— Start —
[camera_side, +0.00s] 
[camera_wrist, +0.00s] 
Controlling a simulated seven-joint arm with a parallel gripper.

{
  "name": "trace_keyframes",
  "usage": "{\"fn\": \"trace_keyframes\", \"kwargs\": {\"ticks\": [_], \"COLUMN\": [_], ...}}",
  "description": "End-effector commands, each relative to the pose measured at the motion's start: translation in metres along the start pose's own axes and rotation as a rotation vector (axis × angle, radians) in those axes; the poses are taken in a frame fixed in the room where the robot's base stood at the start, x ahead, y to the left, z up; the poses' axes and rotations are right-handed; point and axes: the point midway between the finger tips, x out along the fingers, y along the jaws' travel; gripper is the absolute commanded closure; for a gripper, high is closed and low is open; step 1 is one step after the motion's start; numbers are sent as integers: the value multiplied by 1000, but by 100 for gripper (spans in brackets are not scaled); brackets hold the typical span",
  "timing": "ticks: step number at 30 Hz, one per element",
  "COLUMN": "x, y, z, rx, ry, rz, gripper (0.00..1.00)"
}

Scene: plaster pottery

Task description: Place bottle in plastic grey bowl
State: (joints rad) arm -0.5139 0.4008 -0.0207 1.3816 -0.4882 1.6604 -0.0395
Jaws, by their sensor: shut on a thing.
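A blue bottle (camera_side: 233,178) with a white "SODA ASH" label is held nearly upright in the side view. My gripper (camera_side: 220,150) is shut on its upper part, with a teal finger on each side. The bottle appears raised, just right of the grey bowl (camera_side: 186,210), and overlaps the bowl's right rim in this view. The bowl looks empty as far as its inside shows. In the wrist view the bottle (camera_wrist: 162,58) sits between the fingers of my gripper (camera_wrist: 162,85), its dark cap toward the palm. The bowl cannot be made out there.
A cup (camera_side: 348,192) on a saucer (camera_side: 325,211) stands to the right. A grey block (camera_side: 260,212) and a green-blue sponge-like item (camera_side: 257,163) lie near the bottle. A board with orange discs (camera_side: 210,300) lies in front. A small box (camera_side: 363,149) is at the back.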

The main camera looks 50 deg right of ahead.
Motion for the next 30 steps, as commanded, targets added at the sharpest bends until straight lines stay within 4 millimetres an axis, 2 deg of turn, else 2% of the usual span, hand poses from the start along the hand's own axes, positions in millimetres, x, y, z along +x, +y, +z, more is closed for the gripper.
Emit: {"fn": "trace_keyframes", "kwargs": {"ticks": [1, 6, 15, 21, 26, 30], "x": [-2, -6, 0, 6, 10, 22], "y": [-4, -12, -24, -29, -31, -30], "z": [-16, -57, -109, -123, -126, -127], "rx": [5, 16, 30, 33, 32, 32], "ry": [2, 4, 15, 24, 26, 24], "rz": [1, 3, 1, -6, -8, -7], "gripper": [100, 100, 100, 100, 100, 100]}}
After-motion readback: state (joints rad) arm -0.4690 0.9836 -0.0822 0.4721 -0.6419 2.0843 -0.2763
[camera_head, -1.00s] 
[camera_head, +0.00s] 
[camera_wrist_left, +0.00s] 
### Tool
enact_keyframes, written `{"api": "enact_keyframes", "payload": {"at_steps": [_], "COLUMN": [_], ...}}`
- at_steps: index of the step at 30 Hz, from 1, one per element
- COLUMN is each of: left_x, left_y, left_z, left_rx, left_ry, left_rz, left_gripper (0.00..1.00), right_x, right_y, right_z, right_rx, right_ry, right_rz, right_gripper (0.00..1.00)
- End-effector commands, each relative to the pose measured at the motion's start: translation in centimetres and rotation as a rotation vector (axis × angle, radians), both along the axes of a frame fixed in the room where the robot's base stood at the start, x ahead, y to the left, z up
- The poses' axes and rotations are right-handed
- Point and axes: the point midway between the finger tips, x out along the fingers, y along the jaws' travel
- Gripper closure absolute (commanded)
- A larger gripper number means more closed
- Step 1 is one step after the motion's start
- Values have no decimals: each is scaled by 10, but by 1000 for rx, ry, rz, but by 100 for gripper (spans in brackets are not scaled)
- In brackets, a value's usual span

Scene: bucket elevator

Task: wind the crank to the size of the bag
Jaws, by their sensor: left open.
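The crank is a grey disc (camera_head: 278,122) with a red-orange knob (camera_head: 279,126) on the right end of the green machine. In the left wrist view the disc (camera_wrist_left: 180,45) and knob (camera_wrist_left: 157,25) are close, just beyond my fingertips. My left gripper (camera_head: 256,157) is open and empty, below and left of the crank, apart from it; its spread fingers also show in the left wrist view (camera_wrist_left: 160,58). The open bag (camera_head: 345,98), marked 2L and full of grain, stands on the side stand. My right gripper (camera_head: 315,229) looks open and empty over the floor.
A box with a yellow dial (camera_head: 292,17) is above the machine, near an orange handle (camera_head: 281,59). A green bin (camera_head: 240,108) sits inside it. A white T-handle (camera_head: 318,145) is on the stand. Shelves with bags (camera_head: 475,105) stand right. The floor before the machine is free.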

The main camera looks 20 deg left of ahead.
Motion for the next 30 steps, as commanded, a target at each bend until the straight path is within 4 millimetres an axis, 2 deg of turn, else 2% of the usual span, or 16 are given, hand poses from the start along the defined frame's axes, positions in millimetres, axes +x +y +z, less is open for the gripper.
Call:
— End —
_BRIEF_
Show every line from the entries above in which the word "turn" appears.

_TASK SOLUTION_
Motion for the next 30 steps, as commanded, targets added at the sharpest bends until straight lines stay within 4 millimetres an axis, 2 deg of turn, else 2% of the usual span, hand poses from the start along the hand's own axes, positions in millimetres, x, y, z along +x, +y, +z, more is closed for the gripper.
Motion for the next 30 steps, as commanded, a target at each bend until the straight path is within 4 millimetres an axis, 2 deg of turn, else 2% of the usual span, or 16 are given, hand poses from the start along the defined frame's axes, positions in millimetres, axes +x +y +z, less is open for the gripper.

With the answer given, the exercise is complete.